For teacher Ms. Russell, she remains impressed at how much time Lola and Aidan put into it – and how they saw it through. Finding the time was a challenge, the students admit – Aidan’s family was out of town for the summer, and Lola recalls it required “short bursts of work.” Aidan put dozens of hours into the coding, “including debugging.”

As for the clock’s message, it’s serious business to both. “I think we need to make serious changes,” Aidan observes, especially “better energy choices … solar, nuclear.” Lola sees the big picture – personal changes can only go so far, and beyond them, “it’s frustrating that it’s just a few big corporations doing most of the damage.”

Last year she also gave a Climate Clock presentation in the citywide Environmental Slam, held online in May.

The ultimate message is to challenge the status quo. “If we are to go on with business as usual, the goal won’t be met in time,” says Lola. So raising awareness is imperative. “The most important thing is educating others,” Ms. Bell agrees.

And that’s the lesson of students’ Social Change projects, Ms. Russell says: “That each person CAN make a difference.”

If you want inspiration to make a difference yourself, more information is available at (which also features additional metrics of ongoing world action).

10 Replies to "Student-created Climate Clock tells a different kind of time in Madison Middle School library"

  • wshs62 February 10, 2023 (1:03 pm)

    Kudos to the students, teachers and PTSA who cooperated to create this remarkable project.  Data helps us make decisions.  Any chance the Blog could publish the information from the Madison Climate Clock on a regular basis–semi-annually or yearly? Inspiring work!

  • Lori Hinton February 10, 2023 (1:12 pm)

    Nice work Aidan! 

  • Parent February 10, 2023 (1:13 pm)

    Very cool……but no wonder kids have anxiety 😟 

  • anxious February 10, 2023 (1:23 pm)

    It sure looks like a doomsday clock to me. And people wonder why kids are so anxious now days. I am glad they are trying to inspire others to act, but, geesh, what a thing for kids to have to think about daily at school.

  • Friend and neighbor February 10, 2023 (2:25 pm)

    Well done Aiden (and Lola).  We are so proud of you!

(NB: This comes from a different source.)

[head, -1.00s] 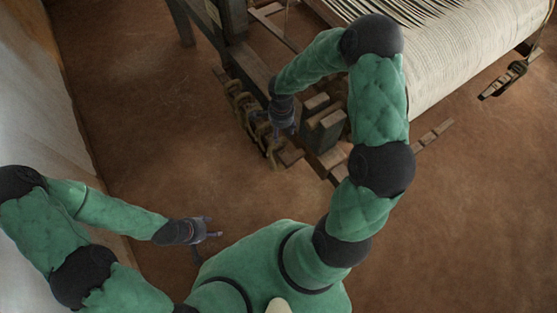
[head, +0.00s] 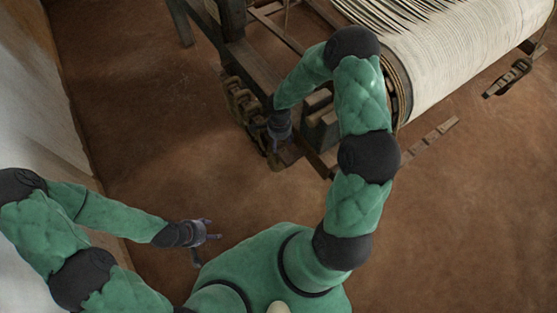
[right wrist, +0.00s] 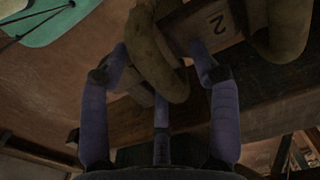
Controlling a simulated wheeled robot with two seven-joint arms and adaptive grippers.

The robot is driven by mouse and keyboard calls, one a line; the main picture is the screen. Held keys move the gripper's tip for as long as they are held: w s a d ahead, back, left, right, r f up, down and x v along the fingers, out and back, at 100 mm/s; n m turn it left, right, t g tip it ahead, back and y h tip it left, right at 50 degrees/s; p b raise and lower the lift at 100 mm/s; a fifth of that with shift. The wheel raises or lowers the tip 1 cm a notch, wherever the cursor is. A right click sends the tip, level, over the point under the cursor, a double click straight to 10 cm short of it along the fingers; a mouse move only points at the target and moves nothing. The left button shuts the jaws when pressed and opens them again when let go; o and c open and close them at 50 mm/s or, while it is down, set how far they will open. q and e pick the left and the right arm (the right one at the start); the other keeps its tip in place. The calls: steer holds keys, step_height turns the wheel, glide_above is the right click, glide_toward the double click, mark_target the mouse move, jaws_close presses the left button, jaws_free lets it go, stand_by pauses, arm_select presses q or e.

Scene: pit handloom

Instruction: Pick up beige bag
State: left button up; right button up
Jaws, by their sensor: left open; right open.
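I cannot make out a thing that is plainly a beige bag. In the head view a row of brownish loops (head: 238,98) runs along the loom's near left side. My right gripper (head: 275,142) is at the row's lower end and hides part of it. My left gripper (head: 210,232) is open and empty above the floor at lower left.
The wooden loom frame (head: 258,66) and its roll of pale cloth (head: 460,60) fill the top right. Wooden blocks (head: 322,118) stand right beside my right gripper. A pale wall (head: 40,120) borders the left. The brown floor (head: 150,130) between is clear.

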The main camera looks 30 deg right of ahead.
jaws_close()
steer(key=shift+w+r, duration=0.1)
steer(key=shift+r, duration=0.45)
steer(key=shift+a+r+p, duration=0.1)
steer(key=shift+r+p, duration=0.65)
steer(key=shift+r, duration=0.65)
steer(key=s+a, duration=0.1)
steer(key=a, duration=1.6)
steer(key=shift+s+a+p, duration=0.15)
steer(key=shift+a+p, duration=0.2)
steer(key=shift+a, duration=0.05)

  • anonyme February 10, 2023 (5:01 pm)

    We should all be anxious, as there’s no way warming will be contained under 1.5 degrees.  Not only can most people not even be bothered enough to stop idling their car engines for no purpose, but most see this clock the same way they see speed limits: something to exceed.  Or maybe some mystery deity will step in at the last minute and save humanity.  Politicians have become adept at posturing while taking no meaningful action whatsoever.  The day after Biden returned from the COP26 conference – the very next day – he opened up oil & gas drilling in the Gulf of Mexico.   The amount of change needed within this breathtakingly short timeframe would require cooperation and sacrifice by every individual (and corporation) on a global scale.  There’s as much chance of that as there is with alien intervention.  While I’m proud of this younger generation for their awareness of this issue, neither their numbers nor their influence will be able to beat this clock.

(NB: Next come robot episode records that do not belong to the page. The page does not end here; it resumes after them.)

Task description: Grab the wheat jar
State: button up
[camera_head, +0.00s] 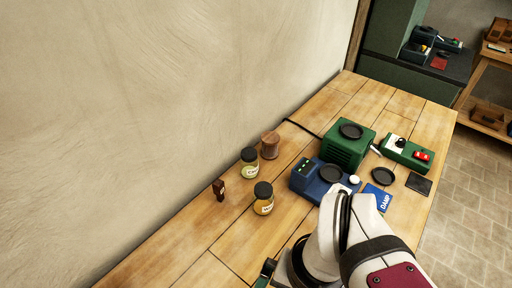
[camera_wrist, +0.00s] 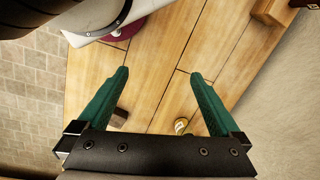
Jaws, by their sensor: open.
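Two glass jars with black lids stand upright on the wooden bench in the head view. The back jar (camera_head: 249,164) holds pale yellow-green contents, the front jar (camera_head: 263,199) more golden contents. Both have white labels, too small for me to read surely, so I cannot tell which is wheat. My gripper (camera_wrist: 159,74) is open and empty, with its green fingers wide apart over bench planks. In the head view it is mostly hidden behind my arm at the bottom edge, nearer than the jars. A small yellow item (camera_wrist: 181,126) shows between the fingers, partly cut off by the gripper body.
A brown wooden canister (camera_head: 270,145) stands behind the jars, and a small dark-red bottle-like item (camera_head: 219,190) is left of them. A blue device (camera_head: 318,183), a green device (camera_head: 348,148) and a blue card (camera_head: 378,197) lie to the right. The wall (camera_head: 170,110) borders the bench.

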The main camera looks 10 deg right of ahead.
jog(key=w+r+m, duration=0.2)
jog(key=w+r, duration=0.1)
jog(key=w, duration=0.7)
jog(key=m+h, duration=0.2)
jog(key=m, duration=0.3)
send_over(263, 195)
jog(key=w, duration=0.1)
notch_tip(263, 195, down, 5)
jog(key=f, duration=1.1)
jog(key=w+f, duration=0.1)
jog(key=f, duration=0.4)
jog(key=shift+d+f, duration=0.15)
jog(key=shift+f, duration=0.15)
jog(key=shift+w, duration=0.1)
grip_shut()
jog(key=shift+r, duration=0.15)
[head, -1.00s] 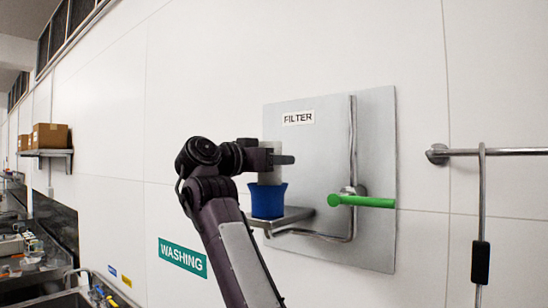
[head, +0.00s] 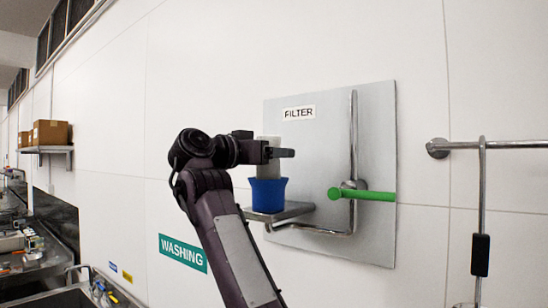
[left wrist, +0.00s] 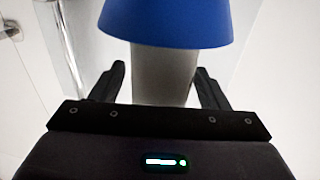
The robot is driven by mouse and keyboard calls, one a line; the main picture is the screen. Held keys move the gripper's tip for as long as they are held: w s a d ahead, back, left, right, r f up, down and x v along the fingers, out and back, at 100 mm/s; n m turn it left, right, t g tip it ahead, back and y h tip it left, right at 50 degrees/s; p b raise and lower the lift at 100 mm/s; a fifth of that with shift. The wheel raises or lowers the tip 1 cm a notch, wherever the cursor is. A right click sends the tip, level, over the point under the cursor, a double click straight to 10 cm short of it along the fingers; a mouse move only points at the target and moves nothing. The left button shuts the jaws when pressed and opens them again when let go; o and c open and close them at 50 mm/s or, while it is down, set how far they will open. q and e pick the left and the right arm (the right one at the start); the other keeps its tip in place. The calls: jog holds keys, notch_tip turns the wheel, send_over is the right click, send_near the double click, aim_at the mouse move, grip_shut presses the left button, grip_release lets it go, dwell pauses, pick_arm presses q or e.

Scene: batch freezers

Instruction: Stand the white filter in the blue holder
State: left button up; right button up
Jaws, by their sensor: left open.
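The blue holder (head: 268,192) sits on a small metal shelf (head: 282,213) below the FILTER label. The white filter (head: 267,172) stands upright with its lower end at the holder's mouth. In the left wrist view the filter (left wrist: 162,75) runs behind the rim of the blue holder (left wrist: 165,22), so its lower end is hidden inside. My left gripper (head: 284,153) is at the filter's height, above the holder. Its fingers (left wrist: 162,88) are open on both sides of the filter, with a gap at each side. My right gripper is not in view.
A metal plate (head: 375,150) on the wall backs the shelf. A green handle (head: 365,194) on a metal pipe sticks out to the right of the holder. A wall rail (head: 505,145) is farther right. Sinks are at the lower left.

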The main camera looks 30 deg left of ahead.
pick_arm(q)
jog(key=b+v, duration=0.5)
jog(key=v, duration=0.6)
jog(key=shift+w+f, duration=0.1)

    • gottostandforsomething February 10, 2023 (9:41 pm)

      Good heavens. You realize that these wonderful kids will read youe post. I understand your frustration, but please consider your audience. I guess you’ve given them a good taste of the cynicism they will need to be prepared for when they go out into the world and try to do good – so, um, good for you for that? Lola and Aiden. I am 50 years old and I work in environmental sustainability for a living. Some of the best and most meaningful things in life are done with hope and love – especially when you are fighting against the odds. May you always follow your dream and inspire others (like me!). Let’s go! I’m with you!

      • anonyme February 11, 2023 (6:57 am)

        I actually think these kids are WAY smarter than you give them credit for, and moving quickly beyond the Pollyanna phase so many adults seem to be stuck in, and that attempts to shelter them as if they were still children has more to do with shielding the adults from accountability for the disaster they have created.  And yes, “cynicism” is one of the things they should know to expect.  While these ‘children’ may have been raised on highly censored and politically correct fairy tales, the world they have grown up in has become increasingly harsh in so many ways. It will take both blunt honesty and pragmatism to face the future and make what could possibly be the hardest decisions any generation has ever had to make.  I have the utmost admiration for them, as well as compassion and sorrow for what they will have to face.  IMO, Greta Thunberg is the greatest hero of our time, and I hope that she, and the young people in question, do everything within their power to slow down the catastrophe that is coming. 

        • heartless February 11, 2023 (9:57 am)

          I agree with Anonyme, and think she is actually doing a kindness by not sugar-coating the situation.

          Hope for the best, sure, but prepare for the worst.  Because the worst is coming, and to shield middle-schoolers from that fact is foolish and wrong (not to mention they’d see right through it).

  • WS mom February 10, 2023 (10:19 pm)

    Way to go! This is so impressive. Great project with an important reminder for us all.